I miss such a natural "plasticity" of language in the syntactical fractures of Leslie Scalapino. These artificially forced fractures are particularly evident in The Public World/Syntactically Impermanence. Because the poet, who has very strong political views, must respond to a brutal, violent world in the only way she feels a poet can, through language, she uses that instrument not under a totality of her natural being -- language, body and spirit -- but with a hammer and a rake. (In her introduction to The Front Matter, Dead Souls, she wrote, pontifically, "I'm trying to write the modern world, which requires rewriting it." ) Her method, like that of other Language Poets, is strategically to break down linguistic structures. Scalapino's poetic tactic may or may not be through Ron Silliman's New Sentence but it has frequently the same opacity. Traditional grammar is irrelevant to the poet. As Scalapino writes in her new chapbook, Seamless Antilandscape (Spectacular Bookss, l999), "... language is inherently political. It's its time." Her pages, therefore, do not involve linguistic games. They are serious ungrammatical transformations. They reveal a political struggle, a protest, even though readers may find it difficult to understand how there can be political confrontation and social change through extreme fragmentation of language -- and certainly readers with whom she is in deepest sympathy. Yet the form of the poem, she writes in that same new chapbook, is "that of a social/conceptual deconstruction taking place." Prefixes, suffices, articles, in the poet's work all truncated syntactical elements -- hardly a new poetic method in the last 20 years with the advance of the Language Poets -- are primary toward whatever meaning a reader is lucky enough to cull. Is it the effect of this deconstruction that leads the poet to write, "I feel I'm in a slingshot" in her poem "Friendship," a poem holding the last prized pages in The Public World? It is dedicated to another Language Poet, Lyn Hejinian, who far more than Scalapino allows subjectivity, even the heart, to enter what is primarily a cerebral, objective (Objectivist) poetics.

Scalapino, however, seems enamored of her deconstructions, of disjunction. The reader can (on rare occasions!) enjoy her fun with it as in her discussion of "The Radical Nature of Experince," which is part of this third book of the author's essays, a book that includes equally disjunctive poems and plays. Scalapino can declare throughout The Public World that time is disjunction (and it is always the present tense -- an influence of Stein's "continuous present" -- that absorbs the poet: time is now). She can insist that the mind is disjunction (and only the mind, to the poet, seems to hold the power of action). Frighteningly, at least to a non-Buddhist, Scalapino insists that everything is disjunction, that nothing is real, that all is fiction.
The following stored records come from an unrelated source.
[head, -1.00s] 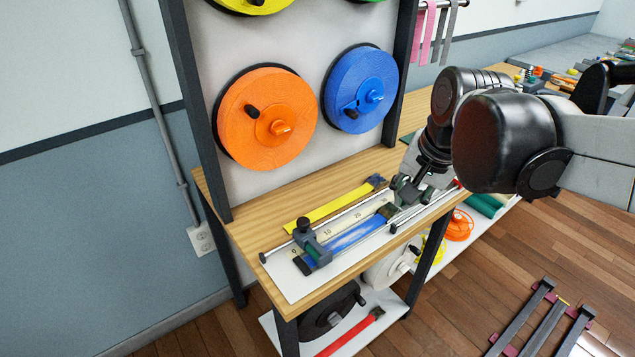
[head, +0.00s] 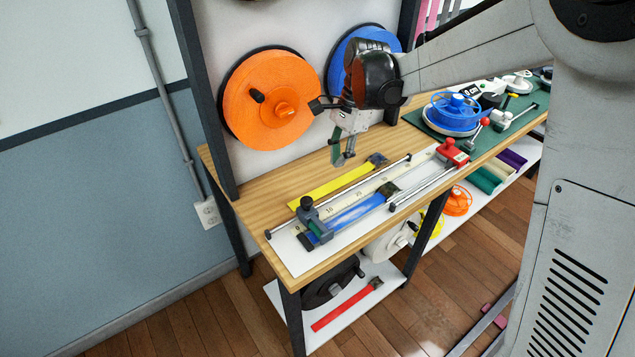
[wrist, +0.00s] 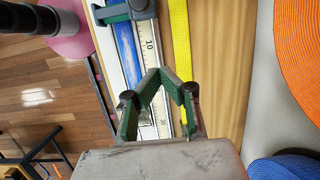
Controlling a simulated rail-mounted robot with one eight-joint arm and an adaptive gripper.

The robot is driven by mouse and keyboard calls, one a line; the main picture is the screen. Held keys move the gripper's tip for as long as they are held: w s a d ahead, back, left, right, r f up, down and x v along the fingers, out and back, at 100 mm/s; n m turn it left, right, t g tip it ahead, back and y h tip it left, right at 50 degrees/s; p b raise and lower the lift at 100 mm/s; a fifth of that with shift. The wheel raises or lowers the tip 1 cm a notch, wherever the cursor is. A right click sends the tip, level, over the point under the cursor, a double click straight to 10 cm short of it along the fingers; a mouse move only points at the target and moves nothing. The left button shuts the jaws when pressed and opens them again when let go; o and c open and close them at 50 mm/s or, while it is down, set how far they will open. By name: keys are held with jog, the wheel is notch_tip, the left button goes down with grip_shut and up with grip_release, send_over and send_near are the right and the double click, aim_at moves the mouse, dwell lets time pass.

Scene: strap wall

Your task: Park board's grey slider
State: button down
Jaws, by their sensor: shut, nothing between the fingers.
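The white measuring board (head: 290,258) lies on the wooden bench with two metal rails and a numbered scale. Its grey slider (head: 311,216), with a dark knob, sits across the rails near the left, low-number end. It also shows at the top of the wrist view (wrist: 128,10). A blue strap (head: 355,212) lies along the board and passes under the slider. My gripper (head: 343,162) is above the bench behind the board, to the right of the slider and apart from it. Its green fingers (wrist: 155,75) meet at the tips and hold nothing.
A red block (head: 453,152) with a knob sits at the board's right end. A yellow strap (head: 335,186) lies behind the board. Orange (head: 265,100) and blue (head: 350,52) discs hang on the wall panel close behind my gripper. A blue reel (head: 452,112) stands further right.

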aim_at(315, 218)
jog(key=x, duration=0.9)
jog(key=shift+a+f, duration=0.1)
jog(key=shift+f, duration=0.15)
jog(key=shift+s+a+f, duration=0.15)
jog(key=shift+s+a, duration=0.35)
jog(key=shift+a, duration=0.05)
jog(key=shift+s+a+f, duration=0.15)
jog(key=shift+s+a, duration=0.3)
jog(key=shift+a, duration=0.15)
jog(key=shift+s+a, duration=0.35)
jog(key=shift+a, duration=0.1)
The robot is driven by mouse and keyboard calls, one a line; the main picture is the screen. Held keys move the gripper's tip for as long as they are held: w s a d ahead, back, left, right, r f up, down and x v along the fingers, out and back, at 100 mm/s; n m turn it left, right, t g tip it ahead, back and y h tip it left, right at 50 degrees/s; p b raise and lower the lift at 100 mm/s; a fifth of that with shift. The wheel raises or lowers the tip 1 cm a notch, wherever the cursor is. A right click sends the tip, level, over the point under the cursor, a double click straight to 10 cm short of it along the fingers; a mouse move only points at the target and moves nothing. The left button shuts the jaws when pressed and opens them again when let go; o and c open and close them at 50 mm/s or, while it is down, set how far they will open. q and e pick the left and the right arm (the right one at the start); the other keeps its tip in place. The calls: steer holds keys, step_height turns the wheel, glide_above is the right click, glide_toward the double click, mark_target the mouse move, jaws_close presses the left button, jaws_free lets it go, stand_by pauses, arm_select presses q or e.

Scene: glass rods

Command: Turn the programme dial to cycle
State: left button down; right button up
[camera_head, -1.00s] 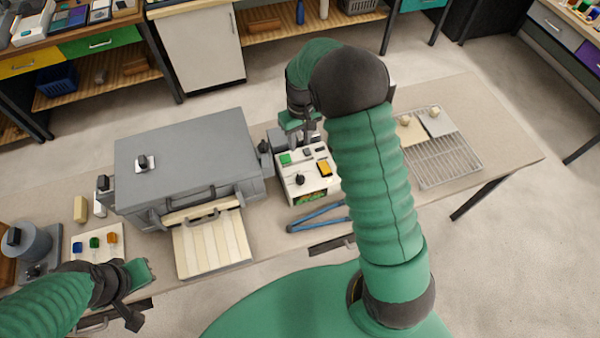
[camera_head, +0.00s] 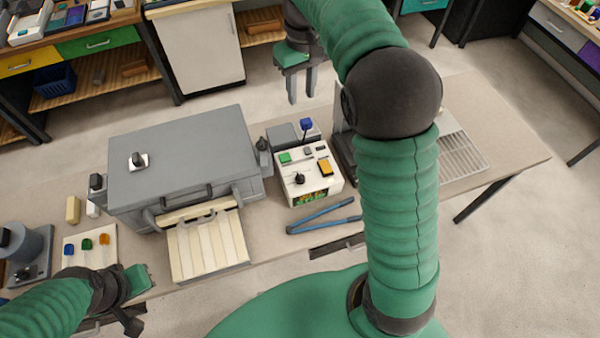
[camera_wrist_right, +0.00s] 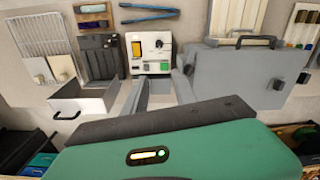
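A white control box (camera_head: 300,198) stands on the table right of the grey machine. Its top has a black round dial (camera_head: 300,179), a green button (camera_head: 285,158) and a yellow switch (camera_head: 325,168). The dial also shows in the right wrist view (camera_wrist_right: 159,43). I cannot read any cycle marking. My right gripper (camera_head: 302,98) hangs beyond the box, fingers pointing down, apart and empty. Its fingers (camera_wrist_right: 162,92) show before the box in the right wrist view. My left gripper (camera_head: 140,280) is low at the left, over the table's front edge; its fingers are unclear.
A large grey lidded machine (camera_head: 185,145) with another black knob (camera_head: 138,160) stands left of the box. A blue-headed lever (camera_head: 306,124) rises behind the box. Blue tongs (camera_head: 322,216) lie in front. A wire rack (camera_head: 465,158) is at the right.

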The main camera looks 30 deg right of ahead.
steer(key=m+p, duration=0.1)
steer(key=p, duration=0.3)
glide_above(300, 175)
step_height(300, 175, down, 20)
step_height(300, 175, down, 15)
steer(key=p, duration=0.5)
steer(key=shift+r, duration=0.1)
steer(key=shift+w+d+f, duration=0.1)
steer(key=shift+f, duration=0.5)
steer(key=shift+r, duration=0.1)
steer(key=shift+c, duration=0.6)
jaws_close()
Even words, her very tool against political disjunction, are merely play, though at the same time the only reality, we are told, is on the printed page: and that REALITY IS DISJUNCTION. Yet it would seem that the poet suffers no POETIC disquiet about her totalizing disjunctive conclusion in any of the essays nor in the poems and plays she has assembled here. Or is the evidence of disquiet, still only intellectual, in the grammatical scramble of the sentences or in such a poem in Seamless Antilandscape called "hysteria." The poem with its repetitions follows Mongolian (Tantric) Buddhist tankas. Of course, such Eastern influences are common in the arts today. Consider the hammering repetitions of the "minimalist" composer Steve Reich.

There is no question that much of Scalapino's poetic method is the result of the early influence of Asian culture and philosophy. She has even identified some of her formal innovations, as she notes in her Objects in the Terrifying Tense, as an aspect of Zen. "In Zen practice," she writes, 'appearances' which are the world are the same as mind." It is likely, therefore, that it is the Zen influence that makes the mind so important to the poet whether she interprets the mind as action or illusion or reality.
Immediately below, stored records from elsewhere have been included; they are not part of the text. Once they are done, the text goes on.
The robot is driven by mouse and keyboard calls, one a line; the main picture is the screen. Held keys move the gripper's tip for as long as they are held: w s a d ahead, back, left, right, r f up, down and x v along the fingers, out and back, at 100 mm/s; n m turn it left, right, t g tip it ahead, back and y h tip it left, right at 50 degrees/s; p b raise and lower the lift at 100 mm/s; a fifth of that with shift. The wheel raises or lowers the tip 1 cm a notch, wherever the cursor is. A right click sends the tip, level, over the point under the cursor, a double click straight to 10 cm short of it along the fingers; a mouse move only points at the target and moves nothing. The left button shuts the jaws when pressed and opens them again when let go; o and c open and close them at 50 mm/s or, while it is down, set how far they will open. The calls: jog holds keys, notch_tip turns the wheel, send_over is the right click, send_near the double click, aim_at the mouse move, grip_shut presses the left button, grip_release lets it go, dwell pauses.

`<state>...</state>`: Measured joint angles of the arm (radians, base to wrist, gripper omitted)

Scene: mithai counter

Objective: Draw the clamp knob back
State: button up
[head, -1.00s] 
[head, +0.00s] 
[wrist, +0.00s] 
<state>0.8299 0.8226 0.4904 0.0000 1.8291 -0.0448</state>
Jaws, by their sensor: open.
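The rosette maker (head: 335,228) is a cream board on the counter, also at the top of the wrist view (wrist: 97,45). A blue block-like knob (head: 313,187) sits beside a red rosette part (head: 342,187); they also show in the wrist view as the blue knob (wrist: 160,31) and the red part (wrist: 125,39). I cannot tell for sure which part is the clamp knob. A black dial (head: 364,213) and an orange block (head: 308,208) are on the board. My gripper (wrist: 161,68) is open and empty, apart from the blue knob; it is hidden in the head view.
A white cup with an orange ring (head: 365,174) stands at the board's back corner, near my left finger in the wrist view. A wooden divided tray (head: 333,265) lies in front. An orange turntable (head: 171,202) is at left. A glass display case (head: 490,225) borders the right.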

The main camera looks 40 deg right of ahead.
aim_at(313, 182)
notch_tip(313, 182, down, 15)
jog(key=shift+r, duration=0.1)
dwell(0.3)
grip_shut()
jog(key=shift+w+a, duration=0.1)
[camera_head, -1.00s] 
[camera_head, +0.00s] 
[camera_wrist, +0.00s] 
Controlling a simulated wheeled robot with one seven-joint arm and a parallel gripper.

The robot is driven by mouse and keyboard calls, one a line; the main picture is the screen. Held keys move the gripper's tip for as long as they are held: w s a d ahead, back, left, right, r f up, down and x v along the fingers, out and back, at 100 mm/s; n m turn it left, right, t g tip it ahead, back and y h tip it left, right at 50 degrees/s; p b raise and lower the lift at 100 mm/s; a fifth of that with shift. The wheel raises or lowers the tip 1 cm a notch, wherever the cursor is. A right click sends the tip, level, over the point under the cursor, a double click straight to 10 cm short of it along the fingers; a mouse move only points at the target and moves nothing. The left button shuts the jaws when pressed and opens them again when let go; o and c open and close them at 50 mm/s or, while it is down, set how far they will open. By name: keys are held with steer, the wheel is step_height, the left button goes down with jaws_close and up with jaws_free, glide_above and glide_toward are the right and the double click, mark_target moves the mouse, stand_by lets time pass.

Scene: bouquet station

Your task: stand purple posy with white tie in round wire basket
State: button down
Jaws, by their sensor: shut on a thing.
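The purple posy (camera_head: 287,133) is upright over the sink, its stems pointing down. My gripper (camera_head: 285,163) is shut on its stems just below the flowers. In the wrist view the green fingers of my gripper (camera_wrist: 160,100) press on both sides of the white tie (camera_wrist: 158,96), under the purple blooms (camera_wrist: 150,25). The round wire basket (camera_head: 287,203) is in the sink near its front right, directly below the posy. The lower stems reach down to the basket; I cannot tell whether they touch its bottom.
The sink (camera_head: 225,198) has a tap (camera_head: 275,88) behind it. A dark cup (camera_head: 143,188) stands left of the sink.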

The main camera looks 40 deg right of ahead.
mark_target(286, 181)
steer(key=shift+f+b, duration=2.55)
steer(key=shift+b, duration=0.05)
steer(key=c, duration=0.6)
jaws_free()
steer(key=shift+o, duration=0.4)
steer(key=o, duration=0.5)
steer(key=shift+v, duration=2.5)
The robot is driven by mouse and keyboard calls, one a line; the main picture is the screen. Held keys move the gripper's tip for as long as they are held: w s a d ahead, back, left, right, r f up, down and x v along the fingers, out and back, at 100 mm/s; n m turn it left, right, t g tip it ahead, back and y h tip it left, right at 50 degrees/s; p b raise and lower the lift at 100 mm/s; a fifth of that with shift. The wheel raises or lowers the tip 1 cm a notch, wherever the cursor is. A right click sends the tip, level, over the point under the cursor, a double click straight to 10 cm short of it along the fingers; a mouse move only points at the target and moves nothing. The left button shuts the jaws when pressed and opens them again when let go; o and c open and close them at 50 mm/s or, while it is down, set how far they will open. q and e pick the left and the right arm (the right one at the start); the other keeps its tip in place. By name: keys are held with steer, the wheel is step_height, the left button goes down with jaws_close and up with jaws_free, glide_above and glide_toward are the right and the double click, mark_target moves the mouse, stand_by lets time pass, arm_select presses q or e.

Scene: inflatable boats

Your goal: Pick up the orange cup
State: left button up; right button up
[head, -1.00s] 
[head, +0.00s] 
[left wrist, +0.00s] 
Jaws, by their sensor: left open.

Strangely enough, despite Scalapino's intellectual approach, she does not crowd her prose with thrusts of Heidegger or even with the popular French theorist Derrida -- though her novel Defoe bears their influence. She is cerebral in her own way. Personal history leads her to her primary Eastern influences. It is to the "syntactically impermance" (note the tortuous grammar) of the Buddha that her structural linguistic architectonics leads her. In an interview with Talisman, the poet states that she was raised in Berkeley, where her father, who specialized in Asian politics, was a professor at the University of California She says that she "grew up with students or professors always living in the house who were usually Chinese, Japanese, or Korean ... so we were always surrounded by these influences." When Scalapino was seven and fourteen, she traveled with the family for fifteen months in the Philippines, Taiwan, Japan, Vietnam, India, Burma, Thailand and Malaysia.

Are we to conclude that it is Zen, not a perverse calculation encouraged by Language Poetry influences, that leads Scalapino to divest her sentences of traditional grammar? And does this technique further meaning or at least make meaningful a sincere political angst and desire for change? Or is it just another manifestation of breakdown, this time in the art of poetry, of a society that is violent and barbaric beyond measure? Perhaps meaninglessness is more comforting than meaning today. A traditional lyric certainly would be a lie. Scalapino's "hymmmm" may be the only reflexive answer.